L’abbandono totale al proprio sé, l’abbandono all’ascolto interiore per scoprire la propria essenza al di là del corpo e della mente.

L’abbandono è un’esperienza, non è un’intenzione intellettuale cui fa seguito una imposizione mentale che condiziona le proprie azioni senza un sentire profondo e inedito.

La bellezza e la magia dell’abbandono affiorano durante la meditazione, quando trascesa completamente la mente si sperimenta il contatto con la propria natura essenziale.
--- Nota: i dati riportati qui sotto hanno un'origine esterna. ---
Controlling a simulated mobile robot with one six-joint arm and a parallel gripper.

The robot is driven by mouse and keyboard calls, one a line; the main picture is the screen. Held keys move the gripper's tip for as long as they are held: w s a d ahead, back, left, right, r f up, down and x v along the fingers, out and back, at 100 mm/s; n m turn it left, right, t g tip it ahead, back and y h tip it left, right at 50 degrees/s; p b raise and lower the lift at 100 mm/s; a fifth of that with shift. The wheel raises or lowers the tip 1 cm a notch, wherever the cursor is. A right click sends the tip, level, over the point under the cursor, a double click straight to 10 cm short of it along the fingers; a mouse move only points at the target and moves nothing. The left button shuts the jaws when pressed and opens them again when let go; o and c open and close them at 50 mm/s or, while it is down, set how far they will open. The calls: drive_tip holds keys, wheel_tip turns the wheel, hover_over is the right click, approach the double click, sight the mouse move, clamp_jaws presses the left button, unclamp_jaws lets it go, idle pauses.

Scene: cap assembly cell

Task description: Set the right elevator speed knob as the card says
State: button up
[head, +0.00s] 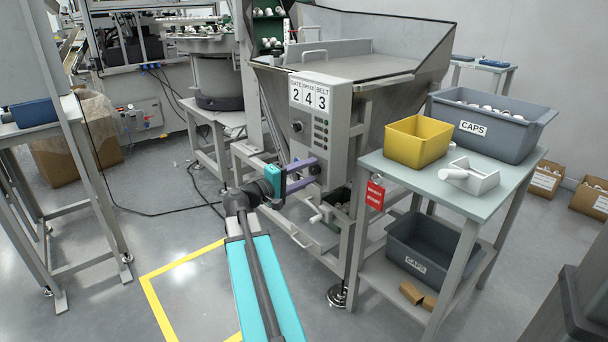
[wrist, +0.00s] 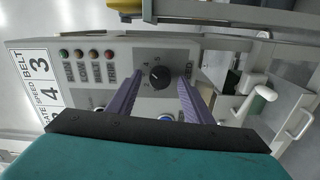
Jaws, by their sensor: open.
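The card (head: 309,94) on the hopper's control panel (head: 326,120) reads gate 2, speed 4, belt 3; it shows sideways in the wrist view (wrist: 38,88). A round black knob (wrist: 159,75) with numbers around it is on the panel, between my fingertips. Its pointer setting is too small to read surely. My gripper (head: 314,171) has purple fingers and is open at the panel's lower part. In the wrist view, my gripper (wrist: 160,80) has one finger on each side of the knob, with gaps visible. Another dark knob (head: 298,126) sits higher on the panel.
Coloured buttons (wrist: 87,54) line the panel, and a blue button (wrist: 165,116) lies near the fingers. A table (head: 490,203) with a yellow bin (head: 417,142) stands right. Floor is clear at front left.

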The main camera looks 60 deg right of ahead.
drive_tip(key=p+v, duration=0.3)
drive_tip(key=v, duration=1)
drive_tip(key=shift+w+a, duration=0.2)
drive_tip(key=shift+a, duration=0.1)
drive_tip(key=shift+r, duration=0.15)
Il senso di beatitudine che accompagna l’esperienza del contatto con il proprio sé fa si che ci si lasci ulteriormente andare.
Il velo dell’illusione che il corpo, la materia costituiscano l’unica realtà si dissolve e cade rivelando la propria coscienza individuale (purusa).

 

La coscienza di Isvara (l’energia suprema) opera nel mondo manifesto come sostrato delle coscienze individuali, l’abbandono (pranidhana) conduce dunque la propria essenza rivelata al contatto con la suprema energia del Divino.

Beatitudine, gioia e senso della vita conseguono spontaneamente quale frutto dell’esperienza di abbandono consapevole alla volontà divina.

A onor del vero l’individuo che avesse per sua stessa natura risolto il senso dell’”io” illusione di un ego protagonista, non toccato da vizi (violenza, menzogna, invidia, avidità, bramosia e quant’altro) e conduca una vita virtuosa ove si lasci guidare solo dall’amore incondizionato, anch’egli ha il privilegio di sperimentare beatitudine, pace e gioia nellIsvara Pranidhana.

Per realizzare la meditazione e comprendere il significato di Isvara Pranidhana è necessario rimuovere gli ostacoli che ne impediscano la realizzazione.

La propria personalità dovrà destrutturarsi mediante un processo di intenti e perseveranza per raggiungere lo scopo, nel quale il passaggio da livelli di coscienza inferiori a livelli superiori avviene rispettando le leggi della vita e sviluppando virtù (Yama e Nyama).

Con Isvara Pranidhana sia fatta la volontà del Regista più straordinario del film più autentico, audace, affascinante, magico, unico che racconta la storia e il mistero della vita in cui l’umanità, in questo nostro pianeta, ha la responsabilità del ruolo di protagonista.